▶ [DATA SECTION]
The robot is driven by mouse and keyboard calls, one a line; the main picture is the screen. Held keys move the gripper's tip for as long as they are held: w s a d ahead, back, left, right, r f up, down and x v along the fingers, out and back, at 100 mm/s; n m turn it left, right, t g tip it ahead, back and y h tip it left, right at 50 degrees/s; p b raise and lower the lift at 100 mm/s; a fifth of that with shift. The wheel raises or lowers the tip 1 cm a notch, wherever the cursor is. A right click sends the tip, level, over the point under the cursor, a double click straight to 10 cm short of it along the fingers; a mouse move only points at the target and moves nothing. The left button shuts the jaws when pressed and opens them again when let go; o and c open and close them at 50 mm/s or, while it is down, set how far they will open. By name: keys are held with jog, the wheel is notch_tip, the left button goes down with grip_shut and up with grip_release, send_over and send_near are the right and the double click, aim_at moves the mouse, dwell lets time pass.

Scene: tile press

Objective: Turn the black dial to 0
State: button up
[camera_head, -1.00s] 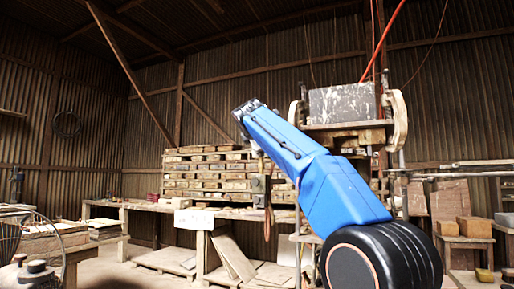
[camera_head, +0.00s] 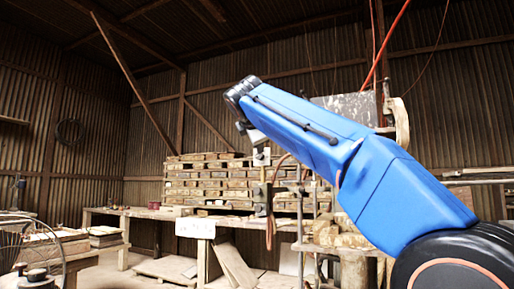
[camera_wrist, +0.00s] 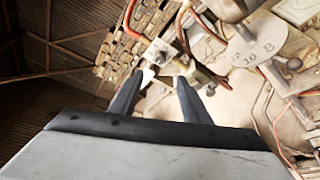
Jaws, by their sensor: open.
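In the wrist view, my gripper (camera_wrist: 157,76) is open, with two dark fingers apart and nothing held between them. A pale round plate with numbers such as 12, 10 and 8 (camera_wrist: 252,48) is at the upper right, to the right of the fingers and apart from them. A small black knob (camera_wrist: 293,64) shows near its lower right edge; I cannot tell whether it is the black dial. No pointer setting can be read. In the head view, my arm covers much of the press, and I cannot make out a dial there.
A small pale box with a red cable (camera_wrist: 157,55) is just beyond the fingertips in the wrist view. Loose cables hang at the right. In the head view, stacked boards (camera_head: 205,185) stand on a long bench behind my arm.

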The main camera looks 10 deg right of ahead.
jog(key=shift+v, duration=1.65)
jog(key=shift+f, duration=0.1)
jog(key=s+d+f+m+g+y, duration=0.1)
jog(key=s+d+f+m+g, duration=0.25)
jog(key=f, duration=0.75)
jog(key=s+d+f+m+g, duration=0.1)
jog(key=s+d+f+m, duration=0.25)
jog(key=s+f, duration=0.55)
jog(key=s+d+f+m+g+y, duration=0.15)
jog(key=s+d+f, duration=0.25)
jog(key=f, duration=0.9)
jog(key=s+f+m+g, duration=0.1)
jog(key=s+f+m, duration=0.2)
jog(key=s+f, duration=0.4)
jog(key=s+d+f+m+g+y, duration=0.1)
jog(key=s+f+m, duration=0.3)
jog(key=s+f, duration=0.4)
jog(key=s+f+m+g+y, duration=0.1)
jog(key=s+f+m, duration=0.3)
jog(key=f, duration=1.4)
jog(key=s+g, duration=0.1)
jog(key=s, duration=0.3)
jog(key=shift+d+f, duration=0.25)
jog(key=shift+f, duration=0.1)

▶ [GOAL OF THE EXERCISE] Write out each line again precisely as it appears, skipping every picture.

▶ [TASK SOLUTION]
The robot is driven by mouse and keyboard calls, one a line; the main picture is the screen. Held keys move the gripper's tip for as long as they are held: w s a d ahead, back, left, right, r f up, down and x v along the fingers, out and back, at 100 mm/s; n m turn it left, right, t g tip it ahead, back and y h tip it left, right at 50 degrees/s; p b raise and lower the lift at 100 mm/s; a fifth of that with shift. The wheel raises or lowers the tip 1 cm a notch, wherever the cursor is. A right click sends the tip, level, over the point under the cursor, a double click straight to 10 cm short of it along the fingers; a mouse move only points at the target and moves nothing. The left button shuts the jaws when pressed and opens them again when let go; o and c open and close them at 50 mm/s or, while it is down, set how far they will open. By name: keys are held with jog, the wheel is notch_tip, the left button goes down with grip_shut and up with grip_release, send_over and send_near are the right and the double click, aim_at moves the mouse, dwell lets time pass.

Scene: tile press

Objective: Turn the black dial to 0
State: button up
[camera_head, -1.00s] 
[camera_head, +0.00s] 
[camera_wrist, +0.00s] 
Jaws, by their sensor: open.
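In the wrist view, my gripper (camera_wrist: 157,76) is open, with two dark fingers apart and nothing held between them. A pale round plate with numbers such as 12, 10 and 8 (camera_wrist: 252,48) is at the upper right, to the right of the fingers and apart from them. A small black knob (camera_wrist: 293,64) shows near its lower right edge; I cannot tell whether it is the black dial. No pointer setting can be read. In the head view, my arm covers much of the press, and I cannot make out a dial there.
A small pale box with a red cable (camera_wrist: 157,55) is just beyond the fingertips in the wrist view. Loose cables hang at the right. In the head view, stacked boards (camera_head: 205,185) stand on a long bench behind my arm.

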The main camera looks 10 deg right of ahead.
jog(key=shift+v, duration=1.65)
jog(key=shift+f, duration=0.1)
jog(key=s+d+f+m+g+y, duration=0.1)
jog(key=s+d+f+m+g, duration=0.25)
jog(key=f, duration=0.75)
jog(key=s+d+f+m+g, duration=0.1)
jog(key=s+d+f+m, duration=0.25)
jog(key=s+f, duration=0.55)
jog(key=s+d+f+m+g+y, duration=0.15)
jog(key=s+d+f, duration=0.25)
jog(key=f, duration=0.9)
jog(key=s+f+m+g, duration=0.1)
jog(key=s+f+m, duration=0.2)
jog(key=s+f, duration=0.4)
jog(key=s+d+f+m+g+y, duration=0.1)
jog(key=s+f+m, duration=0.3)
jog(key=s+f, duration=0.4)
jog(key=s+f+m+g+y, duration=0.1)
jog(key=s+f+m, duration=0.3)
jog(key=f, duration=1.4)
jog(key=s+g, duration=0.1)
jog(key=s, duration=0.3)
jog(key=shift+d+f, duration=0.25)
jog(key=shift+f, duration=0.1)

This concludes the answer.